The Right Questions Parents Should Ask After a Game—and the Ones to Avoid

13 July 2022

Youth sports can get pretty competitive these days, and every team encounters a rough game here or there. Maybe the ref made some bad calls. Maybe the coach missed an opportunity. Or maybe your kid just had an off game—hey, it happens.

Win or lose, the way parents react after a game will shape how their child perceives sports. “I think it’s critical for parents to be coming from a growth mindset place with their children,” says Carol Dweck, a PCA National Advisory Board Member, Lewis and Virginia Eaton Professor of Psychology at Stanford University, and author of Mindset: The New Psychology of Success.

She explains that many parents are focused on winning, having talented kids, or wanting their kids to shine above the others. “This is putting so much pressure on youth athletes and is probably accounting for a lot of them dropping out, becoming anxious, or not enjoying sports.”

So, what should parents do instead? Ask the right questions, she says. “Did you win? Did you lose? These are the wrong questions.” Instead, parents should shift their mentality to focus on what matters, like did their child give it their all.

To help you approach this kind of mindset, we created five positive questions you can ask after a game.

  1. “What was most fun about today’s game?” Don’t get technical and break down the game, or explain what your child did wrong.

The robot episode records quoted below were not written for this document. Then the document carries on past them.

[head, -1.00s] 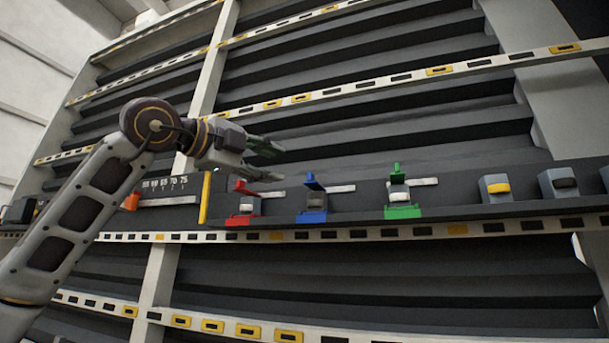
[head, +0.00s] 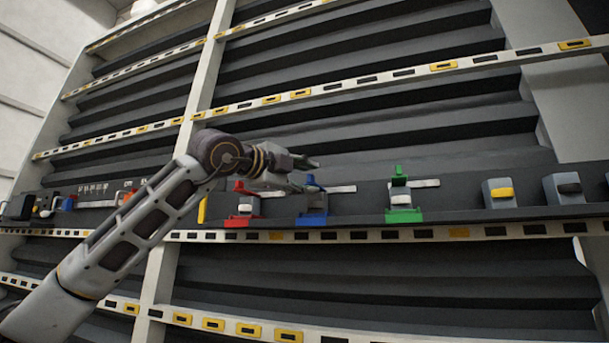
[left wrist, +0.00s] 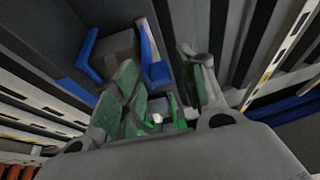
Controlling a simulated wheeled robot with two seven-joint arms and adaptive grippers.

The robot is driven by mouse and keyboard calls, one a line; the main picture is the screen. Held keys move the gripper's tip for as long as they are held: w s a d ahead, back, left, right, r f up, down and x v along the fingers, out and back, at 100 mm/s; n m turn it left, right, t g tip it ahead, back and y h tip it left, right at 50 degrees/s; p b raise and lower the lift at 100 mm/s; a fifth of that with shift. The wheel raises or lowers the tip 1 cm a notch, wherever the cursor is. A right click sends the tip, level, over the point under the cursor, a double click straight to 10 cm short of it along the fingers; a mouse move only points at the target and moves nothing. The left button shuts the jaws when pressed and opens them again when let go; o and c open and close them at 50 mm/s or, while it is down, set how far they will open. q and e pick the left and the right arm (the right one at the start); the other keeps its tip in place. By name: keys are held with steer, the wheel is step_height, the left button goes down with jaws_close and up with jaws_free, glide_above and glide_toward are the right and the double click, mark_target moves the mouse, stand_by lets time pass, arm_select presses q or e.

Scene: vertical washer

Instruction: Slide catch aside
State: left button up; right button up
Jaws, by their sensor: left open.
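Three coloured catches sit in a row on the dark rail: a red catch (head: 243,207), a blue catch (head: 312,208) and a green catch (head: 402,202). Each has a raised coloured tab, with a pale slide strip beside it. My left gripper (head: 308,174) is open and empty, its fingertips at the upper tab of the blue catch, partly covering it. In the left wrist view the blue catch (left wrist: 150,48) shows beyond the green-padded fingers. I cannot tell whether they touch it. My right gripper is not in view.
Slatted dark panels and pale posts surround the rail.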

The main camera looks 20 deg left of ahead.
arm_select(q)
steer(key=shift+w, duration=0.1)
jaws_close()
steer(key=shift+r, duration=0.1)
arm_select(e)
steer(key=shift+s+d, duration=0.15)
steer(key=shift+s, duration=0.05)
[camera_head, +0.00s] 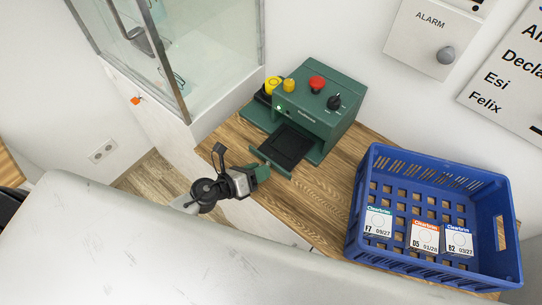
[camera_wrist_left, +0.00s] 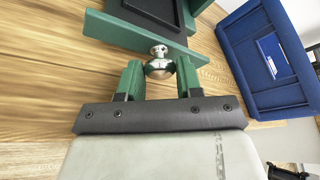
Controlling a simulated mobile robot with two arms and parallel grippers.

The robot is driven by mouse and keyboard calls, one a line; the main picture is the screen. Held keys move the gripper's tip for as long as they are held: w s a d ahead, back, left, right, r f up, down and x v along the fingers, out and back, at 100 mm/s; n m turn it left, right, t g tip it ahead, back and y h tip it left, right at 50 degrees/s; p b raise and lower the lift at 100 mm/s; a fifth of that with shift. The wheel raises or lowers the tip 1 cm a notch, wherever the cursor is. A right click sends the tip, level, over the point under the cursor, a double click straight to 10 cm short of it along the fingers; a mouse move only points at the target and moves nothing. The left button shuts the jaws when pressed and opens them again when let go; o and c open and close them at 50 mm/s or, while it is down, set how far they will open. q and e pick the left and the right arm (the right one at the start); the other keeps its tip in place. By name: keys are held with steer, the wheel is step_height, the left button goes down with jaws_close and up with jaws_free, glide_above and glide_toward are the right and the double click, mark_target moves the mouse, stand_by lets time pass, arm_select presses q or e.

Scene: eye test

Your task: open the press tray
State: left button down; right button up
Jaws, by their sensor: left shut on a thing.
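The green press (camera_head: 318,103) stands on the wooden worktop against the wall. Its tray (camera_head: 270,161) sticks out of the front, showing a green front panel and a dark inset bed. In the left wrist view the tray front (camera_wrist_left: 115,29) carries a round silver knob (camera_wrist_left: 159,66). My left gripper (camera_head: 262,172) is in front of the tray, its green fingers on either side of the knob and shut on it. In the head view the gripper hides the knob. My right gripper is not in view.
A blue crate (camera_head: 435,157) with several labelled boxes stands right of the press on the worktop (camera_head: 315,205). A glass-walled cabinet (camera_head: 205,60) is at the left. Yellow buttons, a red button (camera_head: 317,82) and a black knob (camera_head: 334,101) sit on the press top.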

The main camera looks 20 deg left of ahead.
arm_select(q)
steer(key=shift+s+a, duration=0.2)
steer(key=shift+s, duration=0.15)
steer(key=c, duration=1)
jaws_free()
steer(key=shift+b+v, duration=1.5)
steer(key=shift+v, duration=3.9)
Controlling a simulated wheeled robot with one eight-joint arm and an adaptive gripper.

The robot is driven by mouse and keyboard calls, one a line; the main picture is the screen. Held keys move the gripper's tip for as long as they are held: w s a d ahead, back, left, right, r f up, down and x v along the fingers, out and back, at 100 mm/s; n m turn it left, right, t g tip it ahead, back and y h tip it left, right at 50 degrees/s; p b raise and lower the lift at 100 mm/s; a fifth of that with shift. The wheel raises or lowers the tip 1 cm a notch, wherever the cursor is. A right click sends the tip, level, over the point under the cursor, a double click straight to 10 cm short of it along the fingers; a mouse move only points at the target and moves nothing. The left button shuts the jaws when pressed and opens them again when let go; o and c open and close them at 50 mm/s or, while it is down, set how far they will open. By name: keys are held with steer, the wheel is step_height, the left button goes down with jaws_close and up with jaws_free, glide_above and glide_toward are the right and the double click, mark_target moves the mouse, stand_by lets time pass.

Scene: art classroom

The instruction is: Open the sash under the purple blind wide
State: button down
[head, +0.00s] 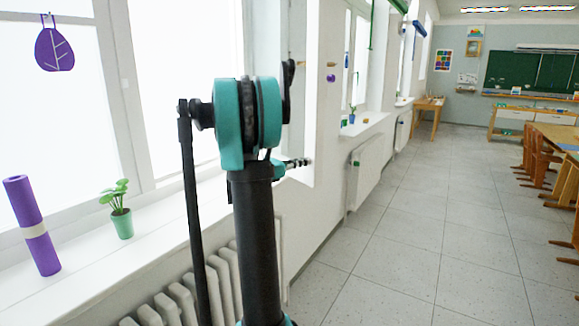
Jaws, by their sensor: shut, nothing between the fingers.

Instead, simply ask them what they liked. Their answers may surprise you.
  2. “What did you learn?” We always suggest trying to set goals with your child when they play youth sports, and this kind of question can help your child realize that teamwork and camaraderie is important, not the scoreboard.
  3. “How do you feel about your contribution to the team today?” Basketball is a game where every player on the court can make an impact. This question gives your child a chance to reflect on their responsibilities to the team and what their own personal strengths are. However, it’s important to make sure this question sounds genuine, so that they don’t feel judged.
  4. “Which teammate or coach deserves a shout out today?” It’s not just about them. Helping their teammates reach their goals, listening and respecting their coaches—these are valuable life skills that they’ll get out of youth basketball and should be worth noting after a game.
  5. “I love watching you play.” It’s not a question, we know. But it’s worth putting it out there, isn’t it? Let them know that no matter what, you enjoy watching them try their best—win or lose.